-- TASK --
Check every line below for the word "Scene" and show those that hold it.

-- INFORMATION SHOWN --
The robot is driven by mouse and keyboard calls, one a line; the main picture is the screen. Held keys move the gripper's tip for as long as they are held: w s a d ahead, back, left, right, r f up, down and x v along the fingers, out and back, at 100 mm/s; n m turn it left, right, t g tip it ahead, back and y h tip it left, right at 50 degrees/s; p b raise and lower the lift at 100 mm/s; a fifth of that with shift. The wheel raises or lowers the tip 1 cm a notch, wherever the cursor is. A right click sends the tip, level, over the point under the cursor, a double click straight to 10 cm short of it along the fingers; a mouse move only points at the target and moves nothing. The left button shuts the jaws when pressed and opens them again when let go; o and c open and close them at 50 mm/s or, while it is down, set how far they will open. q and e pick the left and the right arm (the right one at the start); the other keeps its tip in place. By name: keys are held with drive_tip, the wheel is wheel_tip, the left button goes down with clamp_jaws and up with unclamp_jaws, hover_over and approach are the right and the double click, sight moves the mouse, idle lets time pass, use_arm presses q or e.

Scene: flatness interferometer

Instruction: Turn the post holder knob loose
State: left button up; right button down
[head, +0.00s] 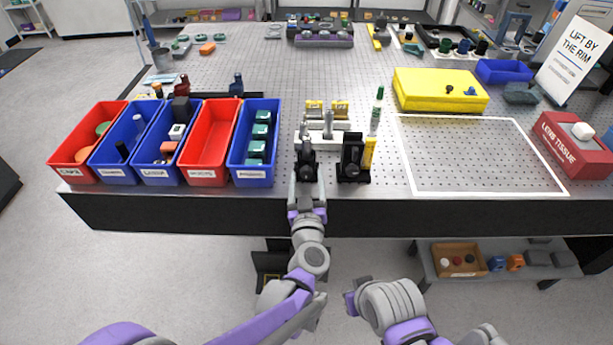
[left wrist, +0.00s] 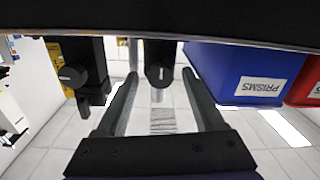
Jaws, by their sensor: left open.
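Two black post holders stand at the front edge of the perforated table in the head view: one (head: 306,158) straight ahead of my left gripper (head: 306,184), the other (head: 352,160) to its right. In the left wrist view, the post holder (left wrist: 159,52) in front of me has a round dark knob (left wrist: 159,74). My left gripper (left wrist: 162,85) is open, its two fingers on either side of that knob with gaps showing. I see no contact. The second holder's knob (left wrist: 70,76) lies outside the fingers at left.
A blue prisms bin (left wrist: 238,78) is close to the fingers at right in the wrist view. Red and blue bins (head: 208,178) line the table's left front. A green-capped bottle (head: 376,115) stands behind the holders. A white-outlined area (head: 480,155) at right is clear.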

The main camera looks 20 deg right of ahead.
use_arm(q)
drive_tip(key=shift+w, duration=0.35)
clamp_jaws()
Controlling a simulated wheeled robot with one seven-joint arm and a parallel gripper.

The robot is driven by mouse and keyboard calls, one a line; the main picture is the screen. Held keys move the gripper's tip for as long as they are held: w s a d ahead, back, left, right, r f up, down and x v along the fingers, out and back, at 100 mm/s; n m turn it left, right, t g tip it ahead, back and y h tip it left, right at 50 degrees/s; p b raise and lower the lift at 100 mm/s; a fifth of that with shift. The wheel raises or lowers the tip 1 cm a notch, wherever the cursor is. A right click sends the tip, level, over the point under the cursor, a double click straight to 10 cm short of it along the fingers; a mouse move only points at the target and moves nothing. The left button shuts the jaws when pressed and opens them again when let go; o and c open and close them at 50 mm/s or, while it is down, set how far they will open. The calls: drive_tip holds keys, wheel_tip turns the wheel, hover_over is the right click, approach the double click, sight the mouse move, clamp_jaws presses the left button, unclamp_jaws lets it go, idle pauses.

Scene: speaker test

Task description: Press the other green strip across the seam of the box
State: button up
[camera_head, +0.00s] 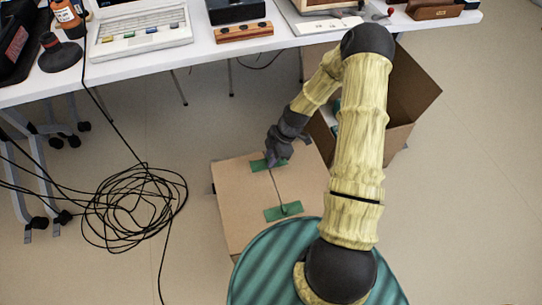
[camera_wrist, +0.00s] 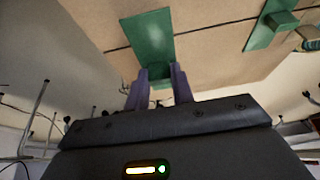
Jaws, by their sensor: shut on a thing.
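A closed brown cardboard box (camera_head: 240,200) sits on the floor, with a dark seam along its top. One green strip (camera_head: 283,211) lies across the seam at the near end; in the wrist view this strip (camera_wrist: 262,33) shows a raised green tab. The other green strip (camera_head: 257,165) is at the far end of the seam, under my gripper (camera_head: 273,160). In the wrist view this strip (camera_wrist: 148,38) spans the seam line, with its lower end at my fingertips (camera_wrist: 158,78). My gripper is shut on it. Whether the whole strip touches the cardboard I cannot tell.
An open cardboard box (camera_head: 412,100) stands to the right, behind my arm. A coil of black cable (camera_head: 130,205) lies on the floor at left. A white table (camera_head: 190,52) with devices runs along the back. Floor at far right is clear.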

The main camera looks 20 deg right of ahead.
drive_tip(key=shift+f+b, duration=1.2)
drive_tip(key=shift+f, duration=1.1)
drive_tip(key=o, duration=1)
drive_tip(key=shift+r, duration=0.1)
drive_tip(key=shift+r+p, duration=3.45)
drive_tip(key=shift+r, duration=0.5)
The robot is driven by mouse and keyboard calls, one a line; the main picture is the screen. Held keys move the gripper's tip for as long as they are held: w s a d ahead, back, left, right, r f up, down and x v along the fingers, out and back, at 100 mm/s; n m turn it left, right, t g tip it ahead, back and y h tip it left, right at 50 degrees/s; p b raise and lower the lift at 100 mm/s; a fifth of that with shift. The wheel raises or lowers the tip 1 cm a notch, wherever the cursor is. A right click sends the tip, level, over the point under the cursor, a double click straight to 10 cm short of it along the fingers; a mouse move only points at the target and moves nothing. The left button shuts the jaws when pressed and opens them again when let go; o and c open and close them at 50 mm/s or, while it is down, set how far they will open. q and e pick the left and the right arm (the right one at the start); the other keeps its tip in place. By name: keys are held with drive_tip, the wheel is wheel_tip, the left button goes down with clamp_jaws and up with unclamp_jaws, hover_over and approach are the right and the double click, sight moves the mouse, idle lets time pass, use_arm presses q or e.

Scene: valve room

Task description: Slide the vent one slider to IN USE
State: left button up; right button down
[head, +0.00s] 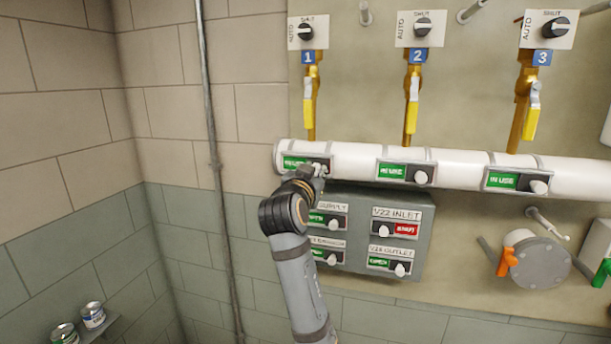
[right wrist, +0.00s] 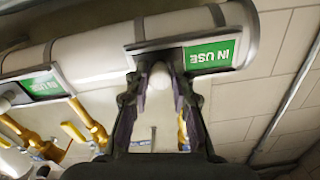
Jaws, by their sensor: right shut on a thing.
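The vent one slider plate (head: 294,161) sits at the left end of the white pipe, below the blue number 1 tag. Its green label shows to the left of my right gripper (head: 320,170). In the right wrist view the green IN USE label (right wrist: 212,53) reads upside down and is fully uncovered. There my right gripper (right wrist: 160,85) is shut on the pale slider knob (right wrist: 160,76), with one finger on each side. In the head view the gripper mostly hides the knob. My left gripper is not in view.
Two more sliders on the white pipe (head: 460,171) show green labels, at number 2 (head: 405,172) and number 3 (head: 515,181). A grey box (head: 365,245) with several small sliders hangs close below. Yellow-handled valves (head: 412,105) stand above. Cans (head: 93,315) sit low at left.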

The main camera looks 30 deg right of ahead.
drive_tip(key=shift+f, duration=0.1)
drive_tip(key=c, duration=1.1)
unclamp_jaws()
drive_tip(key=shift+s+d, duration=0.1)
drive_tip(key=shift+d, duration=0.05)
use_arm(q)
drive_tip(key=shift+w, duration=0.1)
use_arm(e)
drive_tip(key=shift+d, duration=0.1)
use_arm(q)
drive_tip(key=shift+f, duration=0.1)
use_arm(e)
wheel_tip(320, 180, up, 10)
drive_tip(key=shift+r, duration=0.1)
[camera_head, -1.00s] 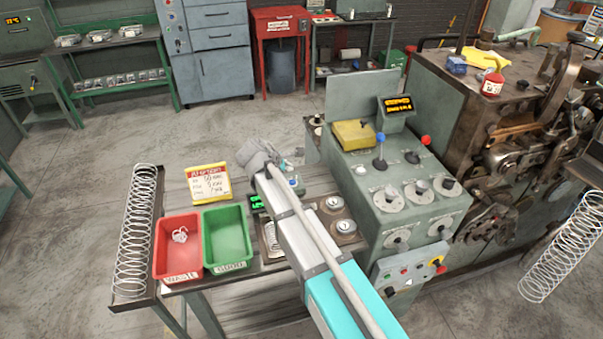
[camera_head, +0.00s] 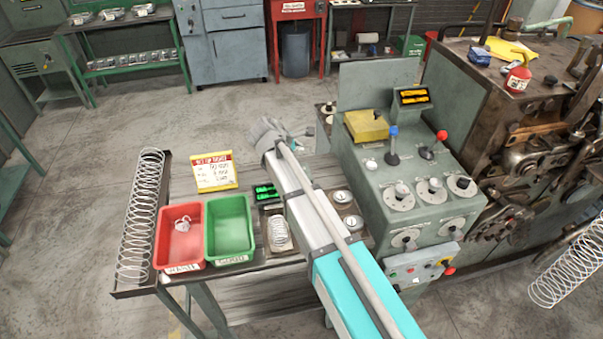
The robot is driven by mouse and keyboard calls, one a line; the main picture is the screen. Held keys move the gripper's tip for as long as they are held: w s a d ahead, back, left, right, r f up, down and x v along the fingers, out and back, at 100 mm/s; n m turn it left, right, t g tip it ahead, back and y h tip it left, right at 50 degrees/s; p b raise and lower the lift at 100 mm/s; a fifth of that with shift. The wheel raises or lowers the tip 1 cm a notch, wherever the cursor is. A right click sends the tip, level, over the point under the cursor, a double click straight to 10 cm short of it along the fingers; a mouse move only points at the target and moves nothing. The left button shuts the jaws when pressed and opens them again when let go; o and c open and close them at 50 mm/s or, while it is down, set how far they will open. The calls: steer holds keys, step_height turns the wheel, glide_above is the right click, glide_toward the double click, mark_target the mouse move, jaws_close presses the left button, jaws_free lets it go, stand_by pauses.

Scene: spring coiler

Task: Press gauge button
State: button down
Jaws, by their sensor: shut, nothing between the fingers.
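The gauge appears to be the small dark unit with a green lit display (camera_head: 266,192) on the bench, behind a plate holding a short coil spring (camera_head: 279,233). Its digits are too small to read, and I cannot make out a button on it. My arm reaches over the bench from the lower right, passing just right of the display. My gripper (camera_head: 300,132) shows only as a small pale shape at the arm's far end, beyond the display and apart from it. It looks shut and empty; its fingertips are not clear.
A red bin (camera_head: 179,237) holding a small coil and an empty green bin (camera_head: 229,228) stand left of the gauge. A yellow-red sign (camera_head: 214,172) stands behind them. Two round dials (camera_head: 342,196) and a control console (camera_head: 372,190) with levers and knobs are at right.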

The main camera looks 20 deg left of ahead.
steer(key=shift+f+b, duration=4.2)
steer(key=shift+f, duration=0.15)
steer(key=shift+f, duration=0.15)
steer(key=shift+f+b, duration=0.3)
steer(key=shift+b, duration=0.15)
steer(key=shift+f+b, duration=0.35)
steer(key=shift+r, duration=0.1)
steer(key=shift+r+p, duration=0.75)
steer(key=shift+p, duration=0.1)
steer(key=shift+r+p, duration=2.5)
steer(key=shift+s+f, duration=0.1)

-- OUTPUT --
Scene: flatness interferometer
Scene: speaker test
Scene: valve room
Scene: spring coiler

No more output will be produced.